By Associated Press - Monday, December 20, 2010

PUEBLO, Colo. | A Colorado man who wrote a how-to guide for pedophiles was arrested Monday and sent to Florida to face obscenity charges, after deputies there ordered a copy of the book that has generated online outrage.

Officers arrested Phillip R. Greaves II at his home in Pueblo on a warrant that charges him with violating Florida’s obscenity law. During a brief court appearance, Mr. Greaves waived his right to fight extradition and was transferred to Polk County, Fla.

The Pueblo County Sheriff’s Department declined to release any details of Mr. Greaves’ transfer.

Polk County Sheriff Grady Judd said he claimed jurisdiction because Mr. Greaves sold and mailed his book directly to undercover deputies, who had written the author a letter requesting a copy. Sheriff Judd said Mr. Greaves even signed the book.

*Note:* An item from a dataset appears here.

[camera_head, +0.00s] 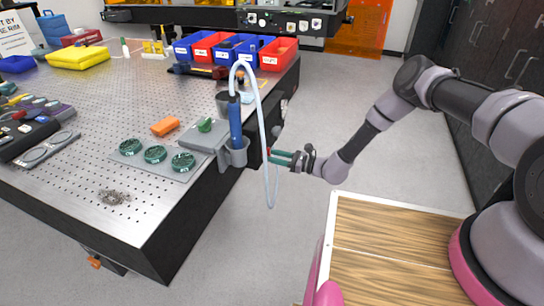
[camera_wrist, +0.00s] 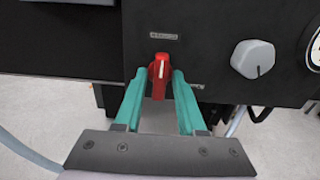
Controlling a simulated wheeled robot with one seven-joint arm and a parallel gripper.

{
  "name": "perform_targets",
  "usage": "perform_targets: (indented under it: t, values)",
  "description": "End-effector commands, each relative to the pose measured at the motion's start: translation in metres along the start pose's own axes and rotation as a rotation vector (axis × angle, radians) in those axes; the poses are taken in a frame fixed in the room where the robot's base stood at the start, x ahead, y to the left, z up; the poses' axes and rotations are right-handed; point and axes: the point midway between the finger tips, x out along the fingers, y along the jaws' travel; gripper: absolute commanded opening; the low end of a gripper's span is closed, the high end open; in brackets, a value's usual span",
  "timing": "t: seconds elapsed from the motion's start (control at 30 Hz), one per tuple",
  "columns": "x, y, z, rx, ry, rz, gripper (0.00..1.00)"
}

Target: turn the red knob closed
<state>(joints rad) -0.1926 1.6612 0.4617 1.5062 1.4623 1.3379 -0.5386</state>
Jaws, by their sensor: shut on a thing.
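In the wrist view the red knob (camera_wrist: 160,68) sits on a black panel (camera_wrist: 215,45), with a pale mark line on its face. The green fingers of my gripper (camera_wrist: 159,82) stand on either side of it and are shut on it. The hose partly covers that spot.
A grey knob (camera_wrist: 253,58) and part of a gauge (camera_wrist: 315,45) are to the right on the panel. In the head view a pale looped hose (camera_head: 272,190) hangs beside my gripper from a blue tool (camera_head: 235,122) in a grey holder. The perforated table (camera_head: 90,130) carries several items.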

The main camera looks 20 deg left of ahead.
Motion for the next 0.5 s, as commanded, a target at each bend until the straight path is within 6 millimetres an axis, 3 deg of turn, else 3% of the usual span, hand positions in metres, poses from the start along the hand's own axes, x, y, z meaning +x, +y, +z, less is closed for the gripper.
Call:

“I was outraged by the content,” Sheriff Judd told the Associated Press. “It was clearly a manifesto on how to sexually batter children … . You just can’t believe how absolutely disgusting it was.”

The self-published book - “The Pedophile’s Guide to Love and Pleasure: a Child-lover’s Code of Conduct” - caused a flap when it showed up on Amazon in November. The book was later removed from the site.

Mr. Greaves, who has no criminal record, writes in the book that pedophiles are misunderstood, as the word literally means to love a child. He adds it is only a crime to act on sexual impulses toward children, and offers advice that purportedly allows pedophiles to abide by the law.

Sheriff Judd said he was incensed when he heard about the book and that no one had arrested Mr. Greaves for selling it. The book, Sheriff Judd said, included first-person descriptions of sexual encounters, purportedly written from a child’s point of view.

“What’s wrong with a society that has gotten to the point that we can’t arrest child pornographers and child molesters who write a book about how to rape a child?” said Sheriff Judd, who keeps a Bible on his desk and is known throughout Florida as a crusader against child predators.

Florida’ obscenity law - a third-degree felony - prohibits the “distribution of obscene material depicting minors engaged in conduct harmful to minors.”

Legal experts questioned whether Mr. Greaves’ right to free speech would come into play if there’s a trial. If prosecutors can charge Mr. Greaves for shipping his book, they ask, what would prevent booksellers from facing prosecution for selling Vladimir Nabokov’s “Lolita,” a novel about a pedophile?

“As bad as this book may be, the charge opens a very big Pandora’s box,” said Dennis J. Kenney, a former police officer in Polk County and a professor at John Jay College of Criminal Justice in New York. “The charge sounds to me like a significant overreach.”

Mr. Greaves was among a group of prisoners who made brief appearances before District Court Judge David Crockenberg in Pueblo on Monday, all of them represented by the same public defender. He was the only one not wearing a striped prison uniform although his wrists were handcuffed in front of him.

Dressed in a cream-colored T-shirt and khaki pants, Mr. Greaves said he understood the extradition process. When Judge Crockenberg asked him whether he understood he would be taken to Florida, Mr. Greaves responded, “That is correct, your honor.”

Sheriff Judd said his undercover detectives got Mr. Greaves to mail the book to them for $50; he told officers it was his last copy.

“If we can get jurisdiction … we’re coming after you,” Sheriff Judd said. “There’s nothing in the world more important than our children.”